Tye brings to his subject the pluses and minuses of the enthusiast engaging new material. Energetically digging into a mountain of evidence, he offers a generally fair-minded and comprehensive treatment of his subject. Occasionally, however, he stumbles on historical details. The Black Codes passed by Southern states after the Civil War did not “undermine” the 14th Amendment; they preceded and indirectly precipitated it. The Pullman strike of 1894 paid a “big dividend” for Eugene Debs only in the most unwanted way for an imprisoned and defeated labor leader. The “federal” union locals into which organized porters were initially dispatched by the AFL were not an explicitly racist creation, but rather the generic holding pens for all organized groups that did not fit the federation’s craft-centered criteria.
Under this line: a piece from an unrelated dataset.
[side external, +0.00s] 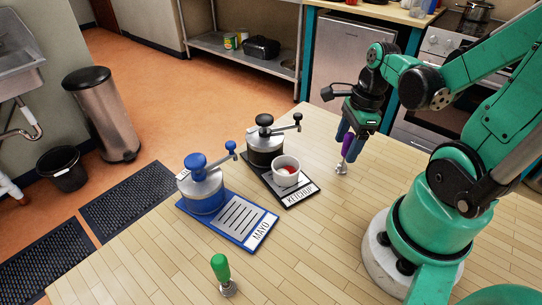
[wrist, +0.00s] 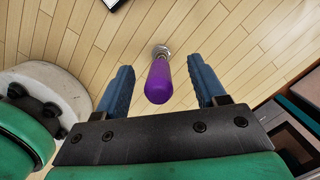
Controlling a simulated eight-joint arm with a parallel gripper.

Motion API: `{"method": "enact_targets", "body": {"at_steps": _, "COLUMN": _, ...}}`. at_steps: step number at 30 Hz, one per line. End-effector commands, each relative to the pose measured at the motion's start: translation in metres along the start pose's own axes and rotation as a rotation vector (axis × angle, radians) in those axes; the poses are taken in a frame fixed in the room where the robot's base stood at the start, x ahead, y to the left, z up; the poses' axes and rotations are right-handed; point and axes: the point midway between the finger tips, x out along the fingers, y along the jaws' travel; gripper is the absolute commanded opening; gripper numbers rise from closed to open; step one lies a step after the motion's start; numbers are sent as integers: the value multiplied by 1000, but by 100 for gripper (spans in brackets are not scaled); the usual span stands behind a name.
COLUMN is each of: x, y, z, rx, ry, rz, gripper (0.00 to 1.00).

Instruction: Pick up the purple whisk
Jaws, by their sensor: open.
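The purple whisk (wrist: 160,82) stands upright on the wooden table, its purple handle up and a metal foot at its base. In the wrist view it sits between the two blue fingers of my gripper (wrist: 161,88), with a gap on each side. In the side external view the purple whisk (side external: 347,147) shows just below and beside the fingers of my gripper (side external: 351,137), which partly hide the handle top. My gripper is open, points down and holds nothing.
A blue grinder on a MAYO board (side external: 235,218) and a black grinder with a white cup (side external: 286,172) on a KETCHUP board (side external: 299,196) stand to the left. A green-handled tool (side external: 221,269) stands near the front edge. The table around the whisk is clear.

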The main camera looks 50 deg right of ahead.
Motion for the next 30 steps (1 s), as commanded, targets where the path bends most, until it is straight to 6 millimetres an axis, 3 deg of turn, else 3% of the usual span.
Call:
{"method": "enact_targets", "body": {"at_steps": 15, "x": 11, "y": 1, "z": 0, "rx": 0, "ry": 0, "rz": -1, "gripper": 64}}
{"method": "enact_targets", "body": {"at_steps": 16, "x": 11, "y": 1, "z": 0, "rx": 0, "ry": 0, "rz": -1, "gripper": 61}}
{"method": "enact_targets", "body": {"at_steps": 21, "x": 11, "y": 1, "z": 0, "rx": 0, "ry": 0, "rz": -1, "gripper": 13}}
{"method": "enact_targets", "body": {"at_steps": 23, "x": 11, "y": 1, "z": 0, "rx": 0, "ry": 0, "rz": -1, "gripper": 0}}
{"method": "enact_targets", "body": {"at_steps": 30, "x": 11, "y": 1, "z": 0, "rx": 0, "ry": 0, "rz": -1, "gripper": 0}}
More importantly, Tye fails to offer a convincing case that the jobs or organization of the porters germinated the black middle class. For a thesis built into the book’s title — but elaborated more in the introduction and conclusion than in the body of the text–he offers little more than a string of names and anecdotes. The claim that many “owned homes and cars,” absent attention to time and place, is not convincing. That future leaders like Thurgood Marshall, Roy Wilkins and Benjamin Mays helped pay for college by summer work on the railroads hardly advances the thesis. Tye refers to a report that in one Chicago railway station in the early 1940s, 72 of 90 porters had college degrees. But does such evidence prove that portering was a ticket to mobility, or that mobility into the middle-class was blocked for reasons of skin color?
As today’s political rhetoric shows, everyone wants into the American middle class. And being “middle class” is clearly taken as a sign of accomplishment, especially for those who begin in a ruder station. That 80-plus-year-old former porters would tell an eager correspondent just how they, too, became middle class is perfectly understandable. The porters, of necessity, were accomplished actors.